The next Sunday after services, the minister was buttonholed by two members who looked upset and angry. “We have been talking about this all week, and we thought it was time to get the whole thing out on the table. You need to come clean with us right now about it, because the way this church is doing things is not right! You can’t have things run by some secret Core Committee that only some people know about, and that no regular members know how to get on, and it’s not even democratic, to have this secret committee that makes all the decisions while the rest of us just twiddle our thumbs and read the board minutes like that’s going to give us a real picture of what’s going on!”

Stunned and mystified by this request, the minister struggled to find a way in to the conversation. “What? What makes you think there is a secret committee that runs things?”

“We heard you talking about it last Sunday after the service. You stood right there with Mable and Henry and told them the decision needed to go to the Core Committee, and when I heard that, I knew that what I’d always suspected was true, and that there was a group of people who run this place and that everything else is just for show.”

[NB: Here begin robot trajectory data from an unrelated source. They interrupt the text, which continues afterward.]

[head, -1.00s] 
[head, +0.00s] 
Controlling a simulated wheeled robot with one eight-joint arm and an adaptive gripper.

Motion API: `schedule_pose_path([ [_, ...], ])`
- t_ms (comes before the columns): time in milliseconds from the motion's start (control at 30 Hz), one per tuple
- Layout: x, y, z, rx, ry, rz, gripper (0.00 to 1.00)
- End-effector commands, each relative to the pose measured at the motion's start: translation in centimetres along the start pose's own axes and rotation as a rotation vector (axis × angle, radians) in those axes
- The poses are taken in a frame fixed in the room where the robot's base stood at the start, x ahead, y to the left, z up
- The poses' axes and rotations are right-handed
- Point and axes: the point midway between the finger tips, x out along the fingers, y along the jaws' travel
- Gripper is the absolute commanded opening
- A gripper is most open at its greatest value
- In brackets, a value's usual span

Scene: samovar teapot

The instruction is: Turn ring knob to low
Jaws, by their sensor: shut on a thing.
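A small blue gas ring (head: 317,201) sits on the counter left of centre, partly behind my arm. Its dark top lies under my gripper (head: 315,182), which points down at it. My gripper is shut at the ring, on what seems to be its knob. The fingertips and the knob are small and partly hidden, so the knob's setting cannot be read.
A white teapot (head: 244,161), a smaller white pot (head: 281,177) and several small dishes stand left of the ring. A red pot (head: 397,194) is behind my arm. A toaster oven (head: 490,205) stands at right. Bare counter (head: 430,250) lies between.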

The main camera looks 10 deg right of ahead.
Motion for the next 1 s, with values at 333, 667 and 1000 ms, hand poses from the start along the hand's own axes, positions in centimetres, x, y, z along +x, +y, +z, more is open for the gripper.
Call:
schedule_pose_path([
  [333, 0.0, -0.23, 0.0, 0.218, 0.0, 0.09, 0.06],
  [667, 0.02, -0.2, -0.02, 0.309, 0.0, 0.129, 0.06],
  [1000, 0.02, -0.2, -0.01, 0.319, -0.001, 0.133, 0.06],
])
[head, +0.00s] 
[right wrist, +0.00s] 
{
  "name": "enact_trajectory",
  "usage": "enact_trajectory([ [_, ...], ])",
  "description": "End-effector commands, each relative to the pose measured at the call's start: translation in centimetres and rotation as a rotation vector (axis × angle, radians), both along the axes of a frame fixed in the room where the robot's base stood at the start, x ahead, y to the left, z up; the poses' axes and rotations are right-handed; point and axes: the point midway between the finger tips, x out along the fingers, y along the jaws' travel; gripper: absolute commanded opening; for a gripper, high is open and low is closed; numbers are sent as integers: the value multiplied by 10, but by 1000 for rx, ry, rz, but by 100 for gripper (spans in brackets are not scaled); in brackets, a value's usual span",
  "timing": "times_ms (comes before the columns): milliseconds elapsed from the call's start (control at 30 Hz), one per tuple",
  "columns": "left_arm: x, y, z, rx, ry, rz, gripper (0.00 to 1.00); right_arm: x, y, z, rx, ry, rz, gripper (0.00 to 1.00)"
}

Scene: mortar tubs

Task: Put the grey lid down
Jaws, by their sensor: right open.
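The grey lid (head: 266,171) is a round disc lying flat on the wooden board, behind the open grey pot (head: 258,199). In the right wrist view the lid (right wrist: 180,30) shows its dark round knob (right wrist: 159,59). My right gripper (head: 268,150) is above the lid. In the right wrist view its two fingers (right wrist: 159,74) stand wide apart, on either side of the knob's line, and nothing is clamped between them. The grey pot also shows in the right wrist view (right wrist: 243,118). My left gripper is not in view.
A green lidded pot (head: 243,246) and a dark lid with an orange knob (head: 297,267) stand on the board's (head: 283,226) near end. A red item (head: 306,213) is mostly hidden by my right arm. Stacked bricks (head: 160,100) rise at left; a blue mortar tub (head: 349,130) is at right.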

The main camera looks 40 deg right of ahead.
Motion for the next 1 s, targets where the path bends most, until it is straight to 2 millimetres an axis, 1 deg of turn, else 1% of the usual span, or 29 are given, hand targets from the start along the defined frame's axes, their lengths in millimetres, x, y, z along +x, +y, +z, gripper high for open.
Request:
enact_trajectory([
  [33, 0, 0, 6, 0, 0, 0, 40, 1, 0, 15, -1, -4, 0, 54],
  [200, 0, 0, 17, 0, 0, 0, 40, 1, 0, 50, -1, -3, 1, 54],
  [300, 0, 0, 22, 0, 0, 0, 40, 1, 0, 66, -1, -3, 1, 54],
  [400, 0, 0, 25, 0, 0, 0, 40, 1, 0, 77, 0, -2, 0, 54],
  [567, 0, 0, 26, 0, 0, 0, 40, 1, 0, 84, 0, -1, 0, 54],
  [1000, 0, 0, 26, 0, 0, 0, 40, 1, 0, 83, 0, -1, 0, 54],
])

The minister thought to himself, “Core committee . . . core committee, Mable and Henry . . . What were we talking about after church last Sunday? Oh! The donated art that nobody likes! And what did we say about it? That the decision should be made by the Décor Committee . . .”

“Décor Committee!” he cried out. “We were talking about that lovely piece that was donated and what to do with it, and we said the decision should be made by the Décor Committee.”

It was good for him to find out that there was a strong feeling in a couple of members of his congregation that things were being run by a small group of people behind the backs of the committee chairs and the board. Once that is out in the open it can be examined with reason and compassion.